**What the task asks:** From the data that follows, copy every line holding the string "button".

**Provided data:**
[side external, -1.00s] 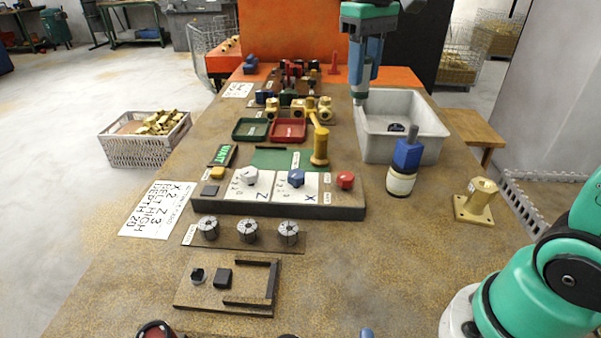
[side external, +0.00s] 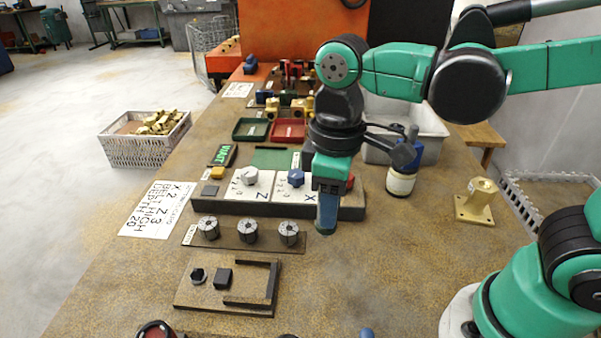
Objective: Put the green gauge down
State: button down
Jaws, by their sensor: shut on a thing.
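My gripper (side external: 326,218) points straight down over the front right end of the dial panel (side external: 235,209), with its blue fingers together. It is shut on a thing, which I take to be the green gauge. The gauge itself cannot be made out, as the fingers and the arm hide what is between them. The fingertips look to be above the table, but the height is hard to tell.
Three grey round pieces (side external: 249,230) sit on a strip left of my gripper. A black-railed board (side external: 205,297) lies in front.

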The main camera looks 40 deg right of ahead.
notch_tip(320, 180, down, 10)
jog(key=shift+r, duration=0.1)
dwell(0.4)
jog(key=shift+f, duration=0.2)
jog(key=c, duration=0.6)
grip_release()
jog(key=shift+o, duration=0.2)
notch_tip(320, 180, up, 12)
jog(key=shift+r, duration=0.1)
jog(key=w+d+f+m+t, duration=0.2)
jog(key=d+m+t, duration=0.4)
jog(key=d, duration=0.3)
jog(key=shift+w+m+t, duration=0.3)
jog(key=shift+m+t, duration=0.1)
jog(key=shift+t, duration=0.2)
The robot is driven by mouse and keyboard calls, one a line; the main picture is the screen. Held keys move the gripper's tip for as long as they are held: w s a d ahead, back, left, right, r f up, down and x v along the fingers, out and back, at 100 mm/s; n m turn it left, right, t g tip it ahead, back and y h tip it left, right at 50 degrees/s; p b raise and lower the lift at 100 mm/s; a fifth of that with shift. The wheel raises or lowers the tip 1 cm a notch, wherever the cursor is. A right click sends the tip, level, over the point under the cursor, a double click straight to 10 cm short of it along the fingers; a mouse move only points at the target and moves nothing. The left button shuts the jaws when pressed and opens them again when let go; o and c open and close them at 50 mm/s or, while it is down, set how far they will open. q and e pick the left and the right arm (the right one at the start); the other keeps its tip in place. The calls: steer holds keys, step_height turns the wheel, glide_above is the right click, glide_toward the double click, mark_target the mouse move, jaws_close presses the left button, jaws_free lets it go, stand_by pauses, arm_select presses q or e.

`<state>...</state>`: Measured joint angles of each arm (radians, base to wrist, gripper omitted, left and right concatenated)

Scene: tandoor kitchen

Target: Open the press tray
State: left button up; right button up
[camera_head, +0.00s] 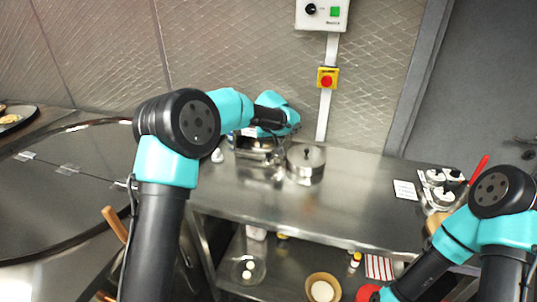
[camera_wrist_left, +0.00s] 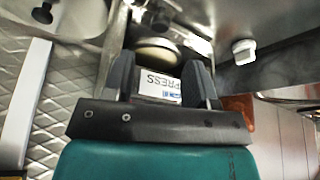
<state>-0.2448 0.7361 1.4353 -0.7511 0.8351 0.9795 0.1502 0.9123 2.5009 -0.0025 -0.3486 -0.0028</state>
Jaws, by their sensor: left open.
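The press (camera_head: 262,155) stands on the steel counter below the wall and is partly hidden by my left wrist. A round metal part (camera_wrist_left: 158,53) of the press lies just beyond the label. My left gripper (camera_wrist_left: 161,70) is open, with one finger on each side of the label. I cannot tell whether the fingers touch the press. The tray itself is not clearly distinguishable. My right arm is at the lower right, with its gripper out of view.
A lidded steel pot (camera_head: 305,165) stands right of the press. A white card (camera_head: 405,190) and small containers (camera_head: 440,190) lie farther right. A large round dark surface (camera_head: 60,190) is at the left. The counter (camera_head: 350,185) is clear in its middle right.

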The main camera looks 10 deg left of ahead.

**Result:**
State: button down
The robot is driven by mouse and keyboard calls, one a line; the main picture is the screen. Held keys move the gripper's tip for as long as they are held: w s a d ahead, back, left, right, r f up, down and x v along the fingers, out and back, at 100 mm/s; n m turn it left, right, t g tip it ahead, back and y h tip it left, right at 50 degrees/s; p b raise and lower the lift at 100 mm/s; a fifth of that with shift. The wheel raises or lowers the tip 1 cm a notch, wherever the cursor is. A right click sends the tip, level, over the point under the cursor, a double click straight to 10 cm short of it along the fingers; a mouse move only points at the target and moves nothing. The left button shuts the jaws when pressed and opens them again when let go; o and c open and close them at 50 mm/s or, while it is down, set how far they will open. q and e pick the left and the right arm (the right one at the start); the other keeps its tip in place. The calls: steer holds keys, step_height turns the wheel, glide_above is the right click, glide_toward the double click, mark_target the mouse move, jaws_close presses the left button, jaws_free lets it go, stand_by pauses, arm_select presses q or e.
State: left button up; right button up

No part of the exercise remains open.